So yesterday I had the pleasure of attending an English workshop run by Kalsom-MASCA at a camp site in Kuala Kubu Baru, Selangor. Kalsom is a non-profit that tries to help underprivileged secondary school students by organising camps that focus on getting the students to learn about English, History and Math as well as equip them with leadership and organisation skills that they may find useful in their lives post-school. It's been going on for years now, and this year was my second time joining them to help the students out.
The session that I got to attend last night was a role-playing session, where each group was asked to adapt a chapter of the novel that they were supposed to be reading (Dear Mr Kilmer by Anne Scraff) into a short play and perform it on stage. Afterwards, the group was asked to present their discussions about the chapter on stage. Each group had seven minutes to do all that, and I had to evaluate how well each group did and by the end of the 10 chapter presentations, choose the top 3 from the bunch.
Watching all the students work together to put together a workable script adaptation to portray the main ideas of each chapter was great.
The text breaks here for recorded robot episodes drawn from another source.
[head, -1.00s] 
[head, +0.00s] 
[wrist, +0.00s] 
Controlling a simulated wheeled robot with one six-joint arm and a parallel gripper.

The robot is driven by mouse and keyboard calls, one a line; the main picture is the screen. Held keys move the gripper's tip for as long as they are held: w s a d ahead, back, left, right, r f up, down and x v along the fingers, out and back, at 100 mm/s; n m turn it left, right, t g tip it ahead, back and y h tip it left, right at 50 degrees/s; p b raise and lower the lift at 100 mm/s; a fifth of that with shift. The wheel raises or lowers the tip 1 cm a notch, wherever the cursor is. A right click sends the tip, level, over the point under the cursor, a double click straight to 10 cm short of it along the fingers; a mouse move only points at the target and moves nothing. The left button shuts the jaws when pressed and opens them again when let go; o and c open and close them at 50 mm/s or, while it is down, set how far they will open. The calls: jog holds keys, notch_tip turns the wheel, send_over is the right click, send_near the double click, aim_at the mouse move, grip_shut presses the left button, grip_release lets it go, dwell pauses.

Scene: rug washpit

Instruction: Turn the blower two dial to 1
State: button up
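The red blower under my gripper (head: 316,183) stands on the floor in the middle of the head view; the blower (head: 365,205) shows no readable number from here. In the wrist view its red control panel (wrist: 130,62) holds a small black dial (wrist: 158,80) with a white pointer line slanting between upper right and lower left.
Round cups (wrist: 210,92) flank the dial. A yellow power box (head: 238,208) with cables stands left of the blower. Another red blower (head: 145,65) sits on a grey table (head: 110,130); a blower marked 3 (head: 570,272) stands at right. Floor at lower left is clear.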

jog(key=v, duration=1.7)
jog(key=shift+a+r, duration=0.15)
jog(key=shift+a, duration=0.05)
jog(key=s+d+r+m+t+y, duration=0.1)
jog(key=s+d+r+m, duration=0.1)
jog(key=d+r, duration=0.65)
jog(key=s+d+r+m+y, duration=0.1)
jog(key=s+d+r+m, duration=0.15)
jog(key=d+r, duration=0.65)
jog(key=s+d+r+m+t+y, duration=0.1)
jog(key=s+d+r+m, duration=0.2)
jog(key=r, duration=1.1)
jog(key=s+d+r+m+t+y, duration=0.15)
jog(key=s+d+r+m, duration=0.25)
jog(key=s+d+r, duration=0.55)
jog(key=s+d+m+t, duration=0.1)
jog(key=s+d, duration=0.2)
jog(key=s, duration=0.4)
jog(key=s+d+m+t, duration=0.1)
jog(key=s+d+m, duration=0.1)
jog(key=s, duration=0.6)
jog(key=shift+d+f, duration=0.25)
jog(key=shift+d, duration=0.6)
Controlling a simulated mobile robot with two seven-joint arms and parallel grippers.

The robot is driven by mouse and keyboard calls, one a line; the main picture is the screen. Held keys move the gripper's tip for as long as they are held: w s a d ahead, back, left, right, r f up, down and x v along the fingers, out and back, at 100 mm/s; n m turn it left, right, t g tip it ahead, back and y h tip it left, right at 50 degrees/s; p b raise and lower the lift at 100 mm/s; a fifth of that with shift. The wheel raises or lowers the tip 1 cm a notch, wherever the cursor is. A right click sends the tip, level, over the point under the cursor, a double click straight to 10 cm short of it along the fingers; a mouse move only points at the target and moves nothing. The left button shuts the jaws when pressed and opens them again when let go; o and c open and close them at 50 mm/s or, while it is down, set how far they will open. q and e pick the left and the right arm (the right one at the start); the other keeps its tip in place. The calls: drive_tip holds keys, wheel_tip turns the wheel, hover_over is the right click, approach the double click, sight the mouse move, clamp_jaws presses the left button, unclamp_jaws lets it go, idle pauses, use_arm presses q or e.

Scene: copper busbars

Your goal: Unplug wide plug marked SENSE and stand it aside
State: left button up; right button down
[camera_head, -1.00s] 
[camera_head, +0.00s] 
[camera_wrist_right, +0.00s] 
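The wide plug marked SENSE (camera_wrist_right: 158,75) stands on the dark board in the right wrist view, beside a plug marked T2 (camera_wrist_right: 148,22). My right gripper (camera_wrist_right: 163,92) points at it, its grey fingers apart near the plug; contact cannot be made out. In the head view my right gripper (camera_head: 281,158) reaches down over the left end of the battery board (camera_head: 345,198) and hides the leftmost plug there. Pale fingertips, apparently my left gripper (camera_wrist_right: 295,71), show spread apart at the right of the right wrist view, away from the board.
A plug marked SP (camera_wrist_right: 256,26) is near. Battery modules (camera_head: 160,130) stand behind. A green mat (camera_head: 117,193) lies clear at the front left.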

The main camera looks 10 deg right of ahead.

Some groups really showed that they understood the core of the text and what it was trying to say, and delivered it succinctly and efficiently with the limited amount of time they had. It made me wish that I had a similar opportunity to explore literature in the way that they had back when I was a teenager (ugh, I still have yet to come to terms with no longer being a teenager myself). It would have definitely helped start my love towards the arts a lot earlier than I had, and I would probably set about a different path.
But of course hindsight is 2020 and I have to live with my choices and make the best of the opportunities that come my way in the future, not dread the choices I made in the past and begrudge these other people for the opportunities that they have. That's a very negative way to live, in my estimation, and it doesn't help me achieve anything. Best be thankful for what I have and work towards building a more ideal future for myself with the resources at my disposal.
At the end of the session, the hosts asked me to give a bit of a wrap-up of the evening, and as I was utterly unprepared, I talked about the first thing that came to my head: the importance of literature. I couldn't bring myself to tell these students that literature is important because of this, this and this, so I asked them to use the remainder of the evening thinking about why literature is important. I shared with them why I value literature myself, which was that literature was what started me on my journey towards understanding and practicing empathy. Sure, I have a long way to go on the journey, but if it weren't for literature, I don't think I would have even started the journey and still be under the impression that I understood what empathy meant.
I don't know if they actually went back to think about it. If I were in their position, I would just want to go back to my bed and sleep before tomorrow's activities. Looking back at it, maybe just asking them to think about something wasn't the best way to get them to think about it. Maybe I could have said something more thought out, more thought-provoking to start he thinking process. But as I sit here, typing and staring at my mug of coffee, I can't come up with what that thought would be. There's something for me to chew on for a bit, at least.